**Data records**.
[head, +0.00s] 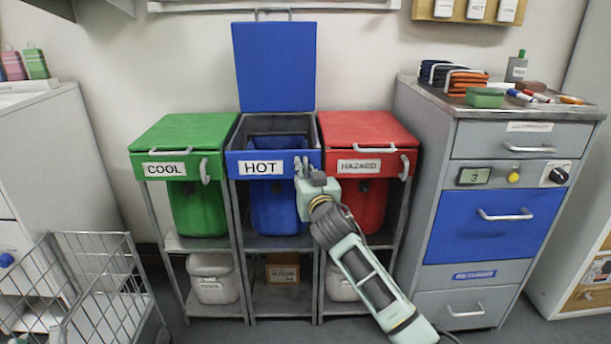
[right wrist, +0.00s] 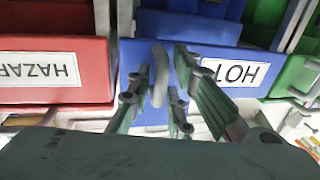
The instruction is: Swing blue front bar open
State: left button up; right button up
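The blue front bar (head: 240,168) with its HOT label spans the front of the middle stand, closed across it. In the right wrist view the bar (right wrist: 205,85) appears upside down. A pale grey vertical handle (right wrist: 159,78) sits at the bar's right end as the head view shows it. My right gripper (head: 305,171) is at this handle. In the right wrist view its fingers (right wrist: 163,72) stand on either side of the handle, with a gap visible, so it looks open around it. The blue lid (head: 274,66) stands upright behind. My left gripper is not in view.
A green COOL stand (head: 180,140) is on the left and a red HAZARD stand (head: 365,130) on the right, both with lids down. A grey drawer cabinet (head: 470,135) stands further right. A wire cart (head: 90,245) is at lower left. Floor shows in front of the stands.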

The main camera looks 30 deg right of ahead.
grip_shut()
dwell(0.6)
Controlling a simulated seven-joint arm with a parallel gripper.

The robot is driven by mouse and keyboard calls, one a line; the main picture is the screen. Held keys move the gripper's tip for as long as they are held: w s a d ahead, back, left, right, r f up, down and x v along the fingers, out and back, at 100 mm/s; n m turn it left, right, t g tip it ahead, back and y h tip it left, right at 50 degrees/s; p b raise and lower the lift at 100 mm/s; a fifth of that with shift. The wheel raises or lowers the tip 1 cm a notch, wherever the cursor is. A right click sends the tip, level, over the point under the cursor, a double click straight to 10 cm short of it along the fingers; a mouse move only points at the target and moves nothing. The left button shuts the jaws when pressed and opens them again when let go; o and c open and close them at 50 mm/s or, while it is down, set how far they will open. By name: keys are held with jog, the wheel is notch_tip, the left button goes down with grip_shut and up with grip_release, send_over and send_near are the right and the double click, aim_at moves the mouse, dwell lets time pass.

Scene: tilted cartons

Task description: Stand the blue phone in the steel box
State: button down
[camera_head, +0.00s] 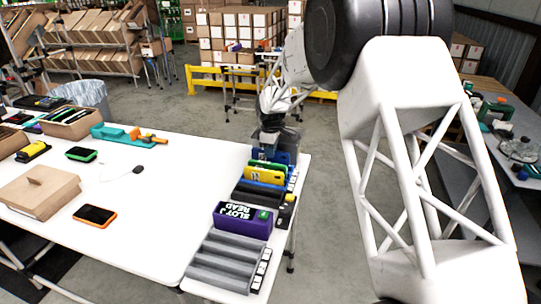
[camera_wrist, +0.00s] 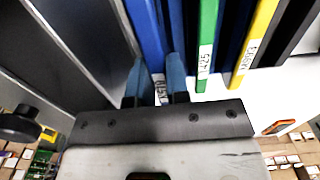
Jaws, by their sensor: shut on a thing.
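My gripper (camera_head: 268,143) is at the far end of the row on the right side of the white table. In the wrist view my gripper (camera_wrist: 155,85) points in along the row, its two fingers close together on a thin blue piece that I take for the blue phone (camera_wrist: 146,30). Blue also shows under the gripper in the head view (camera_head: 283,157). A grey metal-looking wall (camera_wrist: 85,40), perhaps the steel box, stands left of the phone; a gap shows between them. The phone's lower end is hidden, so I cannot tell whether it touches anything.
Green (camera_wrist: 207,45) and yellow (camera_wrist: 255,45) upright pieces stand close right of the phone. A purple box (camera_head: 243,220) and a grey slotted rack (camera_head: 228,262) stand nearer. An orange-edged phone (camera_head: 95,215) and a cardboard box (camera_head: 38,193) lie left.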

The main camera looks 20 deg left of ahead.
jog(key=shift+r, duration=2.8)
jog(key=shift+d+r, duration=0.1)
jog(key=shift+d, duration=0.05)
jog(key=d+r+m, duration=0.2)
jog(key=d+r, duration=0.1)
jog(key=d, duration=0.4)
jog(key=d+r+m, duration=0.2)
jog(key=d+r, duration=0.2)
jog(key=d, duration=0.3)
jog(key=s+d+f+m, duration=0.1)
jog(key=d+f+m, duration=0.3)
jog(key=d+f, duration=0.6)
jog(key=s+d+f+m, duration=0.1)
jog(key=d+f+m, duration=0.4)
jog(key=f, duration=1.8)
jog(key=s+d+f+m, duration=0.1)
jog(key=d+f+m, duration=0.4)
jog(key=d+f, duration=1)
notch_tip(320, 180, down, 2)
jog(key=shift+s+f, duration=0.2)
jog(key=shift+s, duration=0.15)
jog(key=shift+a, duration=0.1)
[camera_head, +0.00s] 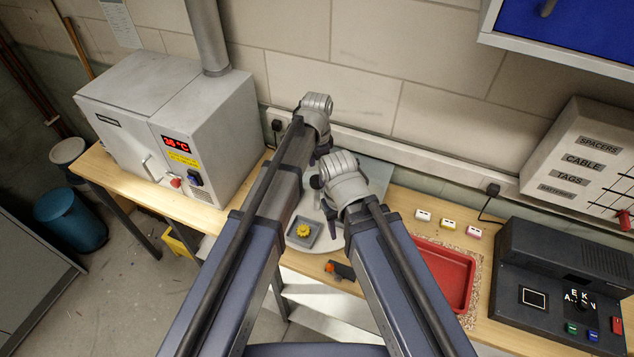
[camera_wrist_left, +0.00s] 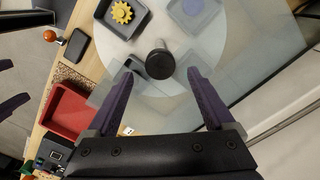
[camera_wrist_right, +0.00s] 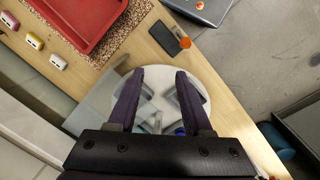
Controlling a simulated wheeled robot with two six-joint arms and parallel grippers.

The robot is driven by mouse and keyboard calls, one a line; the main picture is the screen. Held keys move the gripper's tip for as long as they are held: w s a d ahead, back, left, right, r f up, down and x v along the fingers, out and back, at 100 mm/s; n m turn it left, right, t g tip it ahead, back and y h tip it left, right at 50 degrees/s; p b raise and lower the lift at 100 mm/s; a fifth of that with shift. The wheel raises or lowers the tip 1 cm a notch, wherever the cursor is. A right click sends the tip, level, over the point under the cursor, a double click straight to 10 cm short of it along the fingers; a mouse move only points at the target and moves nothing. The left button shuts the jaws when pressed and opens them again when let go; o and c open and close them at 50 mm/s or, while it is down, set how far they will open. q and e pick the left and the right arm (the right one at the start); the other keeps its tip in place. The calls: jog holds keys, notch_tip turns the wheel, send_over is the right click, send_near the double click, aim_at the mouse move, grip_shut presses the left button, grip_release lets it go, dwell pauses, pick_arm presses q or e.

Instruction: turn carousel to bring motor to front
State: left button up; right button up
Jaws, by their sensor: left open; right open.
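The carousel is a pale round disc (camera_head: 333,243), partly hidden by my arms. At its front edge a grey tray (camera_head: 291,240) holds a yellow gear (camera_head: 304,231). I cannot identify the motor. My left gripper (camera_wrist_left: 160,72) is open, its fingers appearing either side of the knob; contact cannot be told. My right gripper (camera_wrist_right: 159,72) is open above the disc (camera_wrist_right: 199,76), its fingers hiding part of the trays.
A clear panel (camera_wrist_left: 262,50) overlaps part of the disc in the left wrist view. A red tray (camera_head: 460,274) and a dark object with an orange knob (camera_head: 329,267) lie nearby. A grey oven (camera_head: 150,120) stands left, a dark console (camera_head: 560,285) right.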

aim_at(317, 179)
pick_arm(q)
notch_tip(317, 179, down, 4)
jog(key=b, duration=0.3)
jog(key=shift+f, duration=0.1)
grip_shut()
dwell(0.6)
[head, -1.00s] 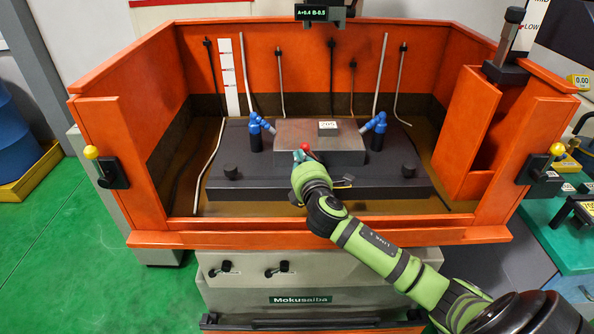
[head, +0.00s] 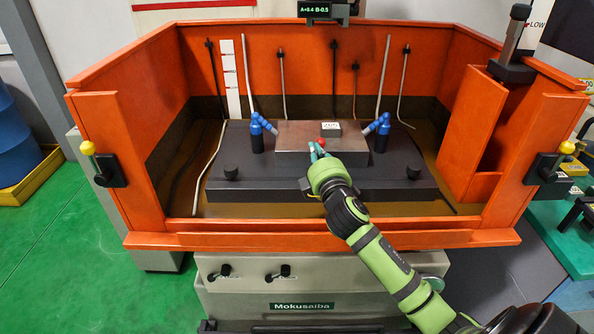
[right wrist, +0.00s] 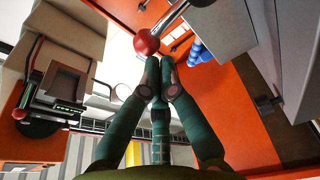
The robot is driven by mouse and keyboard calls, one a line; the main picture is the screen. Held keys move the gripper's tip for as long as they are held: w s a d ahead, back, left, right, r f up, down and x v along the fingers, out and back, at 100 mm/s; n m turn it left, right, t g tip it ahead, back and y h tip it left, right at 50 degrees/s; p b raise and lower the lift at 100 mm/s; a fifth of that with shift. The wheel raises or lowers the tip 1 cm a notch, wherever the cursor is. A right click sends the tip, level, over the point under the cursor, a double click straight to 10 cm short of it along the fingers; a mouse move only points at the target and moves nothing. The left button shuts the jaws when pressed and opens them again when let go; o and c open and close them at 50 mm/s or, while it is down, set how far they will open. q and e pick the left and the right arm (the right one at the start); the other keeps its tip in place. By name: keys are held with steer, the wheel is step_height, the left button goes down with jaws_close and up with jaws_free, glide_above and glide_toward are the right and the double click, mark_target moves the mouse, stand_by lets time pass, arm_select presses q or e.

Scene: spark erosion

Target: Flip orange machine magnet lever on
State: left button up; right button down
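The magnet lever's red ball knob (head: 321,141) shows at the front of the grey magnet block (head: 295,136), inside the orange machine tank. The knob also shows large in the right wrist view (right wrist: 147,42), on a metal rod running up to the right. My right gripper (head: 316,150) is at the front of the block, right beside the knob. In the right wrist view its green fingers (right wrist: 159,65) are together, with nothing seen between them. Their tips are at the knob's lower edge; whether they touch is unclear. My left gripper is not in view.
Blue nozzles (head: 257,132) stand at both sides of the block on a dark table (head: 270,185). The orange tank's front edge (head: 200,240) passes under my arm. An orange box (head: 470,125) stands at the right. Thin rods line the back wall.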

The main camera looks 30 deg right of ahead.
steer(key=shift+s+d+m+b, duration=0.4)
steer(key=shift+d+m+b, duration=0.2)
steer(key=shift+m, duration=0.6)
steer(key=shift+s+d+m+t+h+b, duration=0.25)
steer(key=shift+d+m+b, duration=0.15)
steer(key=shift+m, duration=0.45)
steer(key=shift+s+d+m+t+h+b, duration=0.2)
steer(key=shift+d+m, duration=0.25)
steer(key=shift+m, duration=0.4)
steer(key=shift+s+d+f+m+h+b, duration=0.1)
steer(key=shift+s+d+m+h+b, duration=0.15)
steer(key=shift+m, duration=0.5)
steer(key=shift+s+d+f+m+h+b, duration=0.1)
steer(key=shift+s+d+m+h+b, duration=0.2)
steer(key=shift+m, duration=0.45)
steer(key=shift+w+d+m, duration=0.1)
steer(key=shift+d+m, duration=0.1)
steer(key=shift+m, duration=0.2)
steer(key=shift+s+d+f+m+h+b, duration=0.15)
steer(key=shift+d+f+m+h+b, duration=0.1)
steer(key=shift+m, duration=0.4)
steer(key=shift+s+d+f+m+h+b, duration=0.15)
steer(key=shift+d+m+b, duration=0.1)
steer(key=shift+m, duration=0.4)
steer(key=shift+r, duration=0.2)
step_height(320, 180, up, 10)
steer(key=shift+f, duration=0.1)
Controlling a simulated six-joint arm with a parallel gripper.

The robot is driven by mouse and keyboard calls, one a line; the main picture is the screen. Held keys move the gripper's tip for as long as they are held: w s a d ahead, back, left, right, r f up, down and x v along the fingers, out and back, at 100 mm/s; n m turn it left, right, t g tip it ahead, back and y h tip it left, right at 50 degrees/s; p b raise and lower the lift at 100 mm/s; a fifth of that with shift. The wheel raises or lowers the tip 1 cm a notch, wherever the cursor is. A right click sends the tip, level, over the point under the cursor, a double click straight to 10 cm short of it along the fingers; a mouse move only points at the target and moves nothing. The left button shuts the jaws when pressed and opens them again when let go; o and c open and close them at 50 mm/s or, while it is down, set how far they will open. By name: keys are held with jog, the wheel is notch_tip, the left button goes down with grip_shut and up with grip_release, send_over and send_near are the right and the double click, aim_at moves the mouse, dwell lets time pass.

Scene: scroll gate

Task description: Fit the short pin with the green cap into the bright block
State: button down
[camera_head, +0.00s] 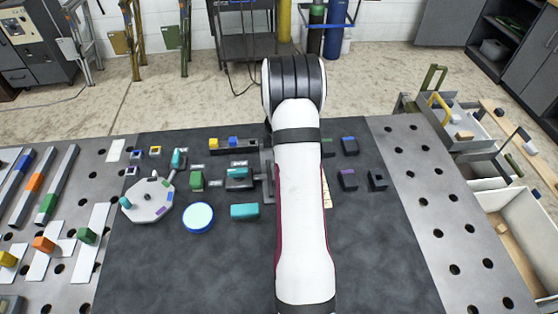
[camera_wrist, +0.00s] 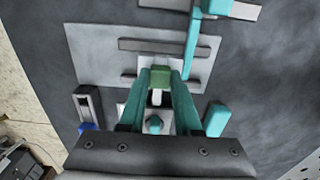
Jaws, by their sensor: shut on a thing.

**Problem statement**. Report only the number of lines that hold the string "parallel" in this listing.

**Written solution**. 3